TASK:
Lines containing the word "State" should be extracted in full.

RECORDED DATA:

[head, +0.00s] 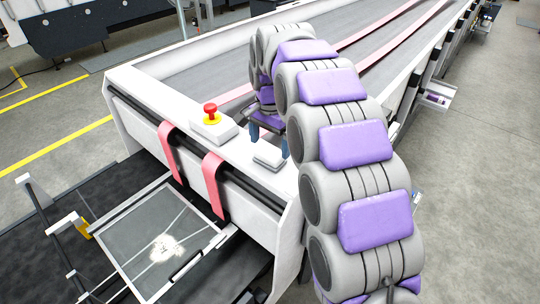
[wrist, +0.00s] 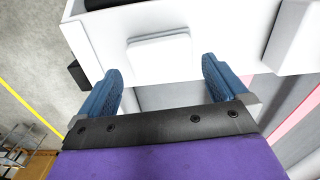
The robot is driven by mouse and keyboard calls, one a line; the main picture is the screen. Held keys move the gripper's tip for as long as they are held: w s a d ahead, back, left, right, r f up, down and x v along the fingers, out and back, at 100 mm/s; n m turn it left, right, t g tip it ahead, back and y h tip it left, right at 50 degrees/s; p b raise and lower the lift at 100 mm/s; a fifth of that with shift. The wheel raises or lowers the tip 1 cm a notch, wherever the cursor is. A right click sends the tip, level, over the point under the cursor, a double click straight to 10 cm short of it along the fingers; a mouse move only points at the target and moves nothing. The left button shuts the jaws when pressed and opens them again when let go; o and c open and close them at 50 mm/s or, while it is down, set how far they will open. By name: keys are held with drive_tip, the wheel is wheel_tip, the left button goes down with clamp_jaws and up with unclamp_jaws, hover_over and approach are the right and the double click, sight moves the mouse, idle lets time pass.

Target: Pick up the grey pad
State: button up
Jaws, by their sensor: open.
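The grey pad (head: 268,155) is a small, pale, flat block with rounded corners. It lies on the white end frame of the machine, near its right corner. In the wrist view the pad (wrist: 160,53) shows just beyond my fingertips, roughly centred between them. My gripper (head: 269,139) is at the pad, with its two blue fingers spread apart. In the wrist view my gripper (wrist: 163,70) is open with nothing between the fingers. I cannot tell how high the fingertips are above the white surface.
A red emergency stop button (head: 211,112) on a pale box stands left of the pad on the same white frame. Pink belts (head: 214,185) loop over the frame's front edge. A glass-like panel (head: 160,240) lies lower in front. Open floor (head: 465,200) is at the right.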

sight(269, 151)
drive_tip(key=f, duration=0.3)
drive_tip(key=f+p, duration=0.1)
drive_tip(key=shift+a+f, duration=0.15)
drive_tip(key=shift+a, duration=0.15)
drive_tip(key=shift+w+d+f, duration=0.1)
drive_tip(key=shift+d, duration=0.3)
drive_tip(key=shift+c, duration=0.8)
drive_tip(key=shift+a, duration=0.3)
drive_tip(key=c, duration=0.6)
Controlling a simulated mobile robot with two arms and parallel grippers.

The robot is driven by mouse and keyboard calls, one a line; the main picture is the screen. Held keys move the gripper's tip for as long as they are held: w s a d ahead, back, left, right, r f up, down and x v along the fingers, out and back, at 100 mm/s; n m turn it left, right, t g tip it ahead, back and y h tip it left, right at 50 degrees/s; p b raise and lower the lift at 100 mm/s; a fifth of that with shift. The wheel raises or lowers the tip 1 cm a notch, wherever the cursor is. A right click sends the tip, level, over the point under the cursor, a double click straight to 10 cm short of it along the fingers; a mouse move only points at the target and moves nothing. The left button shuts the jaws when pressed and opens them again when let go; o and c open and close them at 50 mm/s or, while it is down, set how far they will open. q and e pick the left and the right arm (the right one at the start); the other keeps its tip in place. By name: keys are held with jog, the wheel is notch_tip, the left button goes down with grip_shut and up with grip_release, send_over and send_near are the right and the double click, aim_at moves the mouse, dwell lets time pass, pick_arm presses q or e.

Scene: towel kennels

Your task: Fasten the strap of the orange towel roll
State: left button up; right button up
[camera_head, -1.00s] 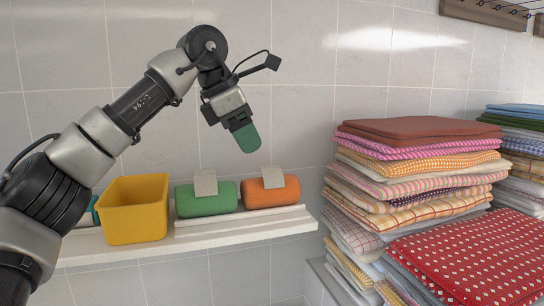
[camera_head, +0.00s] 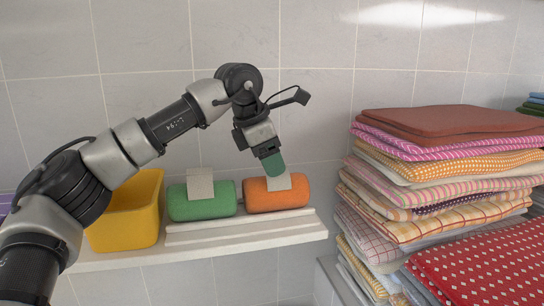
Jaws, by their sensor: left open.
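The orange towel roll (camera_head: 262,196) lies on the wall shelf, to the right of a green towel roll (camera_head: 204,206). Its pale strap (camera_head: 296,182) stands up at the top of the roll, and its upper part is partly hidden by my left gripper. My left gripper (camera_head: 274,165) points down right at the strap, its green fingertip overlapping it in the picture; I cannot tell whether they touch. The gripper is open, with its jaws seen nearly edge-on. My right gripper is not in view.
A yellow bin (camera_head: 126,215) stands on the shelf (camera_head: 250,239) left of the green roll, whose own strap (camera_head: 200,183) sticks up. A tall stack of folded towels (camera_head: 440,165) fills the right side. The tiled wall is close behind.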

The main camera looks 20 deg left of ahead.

EXERCISE RESULT:
State: button up
State: left button up; right button up

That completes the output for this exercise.